Record extracts:
———

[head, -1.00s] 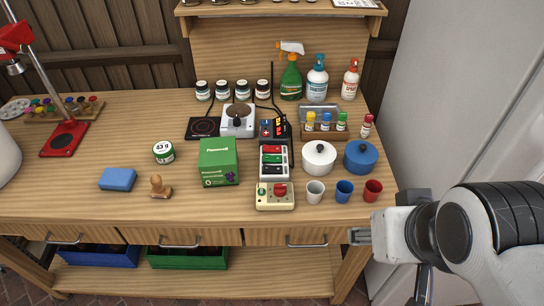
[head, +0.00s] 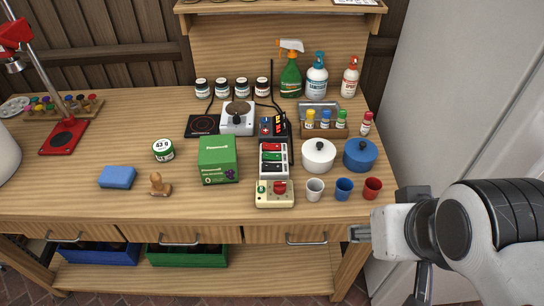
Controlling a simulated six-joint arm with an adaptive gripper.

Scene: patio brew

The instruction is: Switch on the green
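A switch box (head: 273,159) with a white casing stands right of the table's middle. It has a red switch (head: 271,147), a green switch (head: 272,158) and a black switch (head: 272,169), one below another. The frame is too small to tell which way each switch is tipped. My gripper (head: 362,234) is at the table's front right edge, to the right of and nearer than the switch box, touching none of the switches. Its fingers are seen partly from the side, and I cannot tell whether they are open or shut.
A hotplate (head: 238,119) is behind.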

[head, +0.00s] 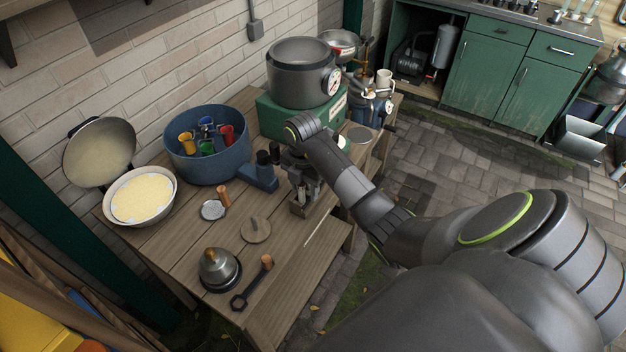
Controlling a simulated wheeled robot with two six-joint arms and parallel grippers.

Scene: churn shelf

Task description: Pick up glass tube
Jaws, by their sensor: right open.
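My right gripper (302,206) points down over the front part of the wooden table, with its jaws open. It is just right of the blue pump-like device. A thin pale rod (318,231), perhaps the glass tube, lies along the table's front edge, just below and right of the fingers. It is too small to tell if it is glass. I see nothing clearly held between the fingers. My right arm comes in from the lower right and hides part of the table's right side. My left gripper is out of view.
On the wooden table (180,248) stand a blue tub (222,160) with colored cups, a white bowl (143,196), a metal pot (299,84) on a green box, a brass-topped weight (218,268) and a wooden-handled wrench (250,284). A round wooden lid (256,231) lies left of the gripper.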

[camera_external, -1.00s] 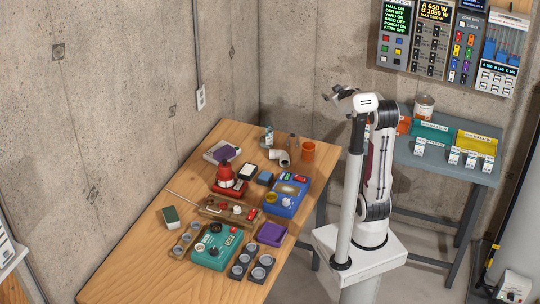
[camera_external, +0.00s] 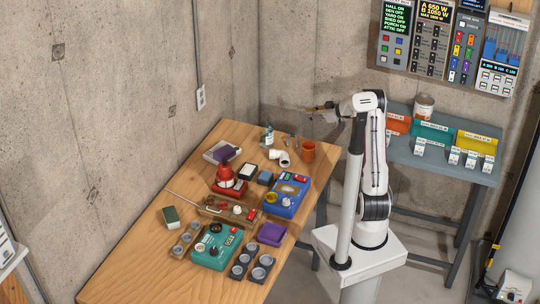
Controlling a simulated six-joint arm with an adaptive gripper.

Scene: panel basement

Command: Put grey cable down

———

Short task: Every line from the one containing "[camera_external, +0.00s]" through the end of the entries above, both included, should be extracted exactly, with pictures left out.

The reply:
[camera_external, +0.00s] 
Controlling a simulated six-joint arm with an adaptive gripper.

Scene: panel basement

Command: Put grey cable down

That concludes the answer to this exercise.